JORNAL DO COMÉRCIO. Escola e oficina. Jornal do Comércio. Rio de Janeiro, 30 nov. 1956.

ESCOLA E OFICINA

Pelo excelente boletim oficial CAPES, acaba de manifestar-se, mais uma vez, o Professor Anísio Teixeira, com aquela plena lealdade e aquela rígida franqueza, tão pouco de uso entre os chefes de quaisquer setôres do Estado, os quais preferem, em geral, atribuir-se milagrosas virtudes de catálise de ação aperfeiçoadora instantânea, nos respectivos campos de atividade.

De há muito dirigindo o Instituto Nacional de Estudos Pedagógicos, êle compreendeu, como acêrto, que uma das principais funções dêsse órgão do nosso aparelhamento educativo era a de uma espécie de laboratório de estudos e de aferição, onde se manejassem tão somente os elementos apurados, seja qual fôr a sua expressão.

Eis porque não hesitou em fazer, no boletim, certas afirmações sôbre o estado do nosso sistema de educação, afirmações que, no caso, se podem, qualificar de corajosas, porque recusam os disfarces, circumlóquios e mesmo, até, mentiras com que a palavra oficial costuma dissimular a realidade das situações, por um mal entendido e mal aplicado amor próprio que não é senão outra modalidade da vaidade individual de cada responsável por qualquer serviço público.

Entretanto, o procedimento contrário não é mais do que uma forma de lealdade.

E essa lealdade é essencialmente indispensável no facilitar a solução de problemas que como os da Educação, não dependem exclusivamente da ação oficial isolada, mas também de todos quantos lidem com êles, o que impõe ao govêrno o dever de divulgar dados certos e esclarecimentos exatos.

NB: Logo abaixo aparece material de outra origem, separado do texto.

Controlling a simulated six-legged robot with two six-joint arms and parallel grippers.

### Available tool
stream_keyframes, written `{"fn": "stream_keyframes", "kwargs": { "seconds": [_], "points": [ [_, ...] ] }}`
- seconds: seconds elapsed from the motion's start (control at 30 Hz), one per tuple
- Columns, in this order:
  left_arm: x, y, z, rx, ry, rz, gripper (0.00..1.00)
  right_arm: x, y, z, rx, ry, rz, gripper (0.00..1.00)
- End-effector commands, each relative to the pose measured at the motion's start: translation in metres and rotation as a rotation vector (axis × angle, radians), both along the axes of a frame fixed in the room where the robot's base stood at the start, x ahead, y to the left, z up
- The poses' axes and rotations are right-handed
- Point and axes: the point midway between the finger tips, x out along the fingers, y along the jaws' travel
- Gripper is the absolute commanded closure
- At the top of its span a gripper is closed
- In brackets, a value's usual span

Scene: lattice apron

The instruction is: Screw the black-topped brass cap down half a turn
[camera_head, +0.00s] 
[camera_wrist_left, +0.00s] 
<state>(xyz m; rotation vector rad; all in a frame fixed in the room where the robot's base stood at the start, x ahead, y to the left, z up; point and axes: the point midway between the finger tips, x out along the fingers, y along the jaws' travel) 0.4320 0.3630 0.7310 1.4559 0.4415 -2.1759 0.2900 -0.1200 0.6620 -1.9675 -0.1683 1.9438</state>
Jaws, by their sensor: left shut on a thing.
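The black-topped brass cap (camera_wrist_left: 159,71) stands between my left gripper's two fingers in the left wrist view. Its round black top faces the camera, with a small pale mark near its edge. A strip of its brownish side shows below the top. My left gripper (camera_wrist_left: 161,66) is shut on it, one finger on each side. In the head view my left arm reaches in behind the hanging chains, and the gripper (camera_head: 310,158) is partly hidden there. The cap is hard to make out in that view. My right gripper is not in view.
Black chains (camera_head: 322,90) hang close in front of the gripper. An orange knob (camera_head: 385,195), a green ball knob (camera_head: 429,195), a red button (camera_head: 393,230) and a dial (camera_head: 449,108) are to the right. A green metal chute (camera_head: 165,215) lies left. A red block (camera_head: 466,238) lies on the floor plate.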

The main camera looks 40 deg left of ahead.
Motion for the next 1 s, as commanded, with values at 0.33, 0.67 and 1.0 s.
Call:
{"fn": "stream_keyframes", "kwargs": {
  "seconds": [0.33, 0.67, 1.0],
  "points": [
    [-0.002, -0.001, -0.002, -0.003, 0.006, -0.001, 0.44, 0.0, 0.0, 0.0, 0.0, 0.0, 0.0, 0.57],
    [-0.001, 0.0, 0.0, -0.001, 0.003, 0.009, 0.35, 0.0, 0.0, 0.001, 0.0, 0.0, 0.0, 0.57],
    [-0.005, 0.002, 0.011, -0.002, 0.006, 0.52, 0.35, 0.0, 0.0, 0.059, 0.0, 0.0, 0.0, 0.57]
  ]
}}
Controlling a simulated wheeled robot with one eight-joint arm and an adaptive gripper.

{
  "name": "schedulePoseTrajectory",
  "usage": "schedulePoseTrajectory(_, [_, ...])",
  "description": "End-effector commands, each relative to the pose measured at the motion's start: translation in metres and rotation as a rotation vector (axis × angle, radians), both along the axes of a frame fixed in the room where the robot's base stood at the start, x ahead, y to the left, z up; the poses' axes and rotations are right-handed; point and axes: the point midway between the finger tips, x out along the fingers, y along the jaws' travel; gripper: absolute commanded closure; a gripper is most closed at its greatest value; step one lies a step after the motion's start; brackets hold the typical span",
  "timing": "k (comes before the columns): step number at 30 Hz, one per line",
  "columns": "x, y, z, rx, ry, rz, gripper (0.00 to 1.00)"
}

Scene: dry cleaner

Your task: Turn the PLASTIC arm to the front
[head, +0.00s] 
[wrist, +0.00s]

Daí a informação referir-se ao "nosso sistema arcáico de educação, destinado ao preparo das nossas classes de lazer e de mando".

Por êle o que se procura é "prestígio" em lugar de "eficiência, pela educação".

Analisando a distribuição dos números de matrícula nos vários cursos, conclui o diretor do INEP:

"Tôdas as cifras são reveladoras da preferência manifesta pelo tipo de educação verbal, decorativa destinada a permitir a vida que não seja do comum do brasileiro e sobretudo em que não haja esforço manual. Os cursos industriais lá estão com menos de 3% de matrícula geral, o agrícola, com 1,1% e o comercial com 3%. O que todos procuram é o curso secundário acadêmico, preparatório ao ensino superior".

Muito de louvar-se é a iniciativa dessas revelações feitas por uma autoridade oficial que também é uma das mais acatadas da Educação Nacional, exarada num documento oficial como é o boletim CAPES.

A divulgação de tais informes e conclusões em nada diminui o prestígio da autoridade oficial, antes só pode aumentá-lo, pela sinceridade leal com que se manifesta ao público.

De resto, na realidade, não se lhe pode atribuir responsabilidade pelas conseqüências de uma mentalidade formada por vários séculos.

Entretanto, não está no estudante, de um modo irremediável, essa tendência, mais inculcada pelos pais, do que expontânea, deles.

Eu tive mais de uma prova disso, quando procurei aproximar e interligar aulas e oficinas, na Escola Souza Aguiar, esforço de que o Professor Anísio Teixeira foi o meu mais confortante estimulador.

Para não citar quantos praticaram comigo os mesmos princípios, na Escola Souza Aguiar, permito-me lembrar o saudoso educador Heitor Lira da Silva e o Professor Joaquim da Costa Ribeiro, atualmente uma das maiores autoridades mundiais em Física Nuclear.

Continuo pensando que talvez houvesse uma possibilidade de solução do problema, na aplicação do artigo 1º do Regulamento da Escola Souza Aguiar, de autoria principal do Professor Anísio Teixeira, regulamento que, infelizmente, foi arbitràriamente revogado, logo que o atual diretor do INEP deixou a Secretaria Geral de Educação da Prefeitura.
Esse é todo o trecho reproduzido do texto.